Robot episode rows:
★ ★ ★

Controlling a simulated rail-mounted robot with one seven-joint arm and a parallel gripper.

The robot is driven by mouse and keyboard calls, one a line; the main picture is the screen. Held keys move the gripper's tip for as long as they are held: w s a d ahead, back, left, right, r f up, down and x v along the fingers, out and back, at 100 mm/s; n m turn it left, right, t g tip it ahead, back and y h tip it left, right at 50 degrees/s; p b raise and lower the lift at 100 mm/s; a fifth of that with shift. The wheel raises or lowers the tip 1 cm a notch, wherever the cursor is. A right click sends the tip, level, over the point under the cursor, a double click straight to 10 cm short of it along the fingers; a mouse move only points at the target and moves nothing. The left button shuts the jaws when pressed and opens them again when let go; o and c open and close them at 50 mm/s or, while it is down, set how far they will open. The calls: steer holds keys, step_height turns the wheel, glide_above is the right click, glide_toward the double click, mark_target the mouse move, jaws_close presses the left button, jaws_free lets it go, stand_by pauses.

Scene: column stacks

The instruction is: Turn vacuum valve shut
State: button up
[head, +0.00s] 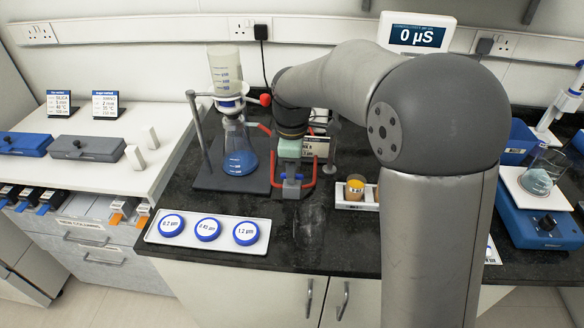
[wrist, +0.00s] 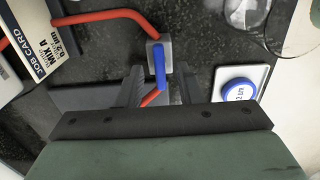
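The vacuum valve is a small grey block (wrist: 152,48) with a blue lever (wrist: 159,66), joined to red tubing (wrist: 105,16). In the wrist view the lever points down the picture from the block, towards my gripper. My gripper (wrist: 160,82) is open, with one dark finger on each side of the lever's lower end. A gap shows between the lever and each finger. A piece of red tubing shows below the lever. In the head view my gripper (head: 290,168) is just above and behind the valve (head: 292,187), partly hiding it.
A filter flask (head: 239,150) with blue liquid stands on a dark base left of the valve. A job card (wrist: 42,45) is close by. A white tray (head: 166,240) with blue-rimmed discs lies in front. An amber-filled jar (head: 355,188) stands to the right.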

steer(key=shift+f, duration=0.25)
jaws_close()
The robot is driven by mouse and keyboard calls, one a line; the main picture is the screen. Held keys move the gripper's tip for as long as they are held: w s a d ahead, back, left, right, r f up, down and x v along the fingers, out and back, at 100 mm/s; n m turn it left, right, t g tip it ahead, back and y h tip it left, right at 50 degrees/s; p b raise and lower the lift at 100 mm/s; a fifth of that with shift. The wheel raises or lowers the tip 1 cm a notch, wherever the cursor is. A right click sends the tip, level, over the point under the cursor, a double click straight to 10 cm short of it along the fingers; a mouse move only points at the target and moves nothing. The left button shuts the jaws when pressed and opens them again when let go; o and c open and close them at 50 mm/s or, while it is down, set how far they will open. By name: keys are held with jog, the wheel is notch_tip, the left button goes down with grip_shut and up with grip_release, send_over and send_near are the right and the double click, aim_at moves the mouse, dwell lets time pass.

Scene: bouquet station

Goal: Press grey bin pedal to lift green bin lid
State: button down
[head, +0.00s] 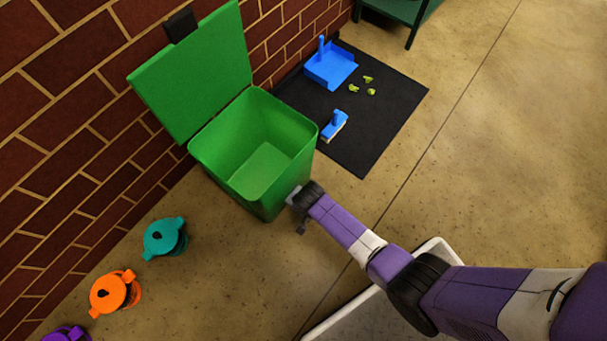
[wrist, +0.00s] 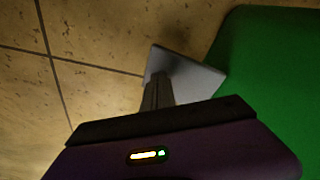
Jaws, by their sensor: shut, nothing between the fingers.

★ ★ ★

Stated problem ▸
Within the material above, find the lines that contain the word "Scene"; copy them.

Output of the task ▸
Scene: column stacks
Scene: bouquet station

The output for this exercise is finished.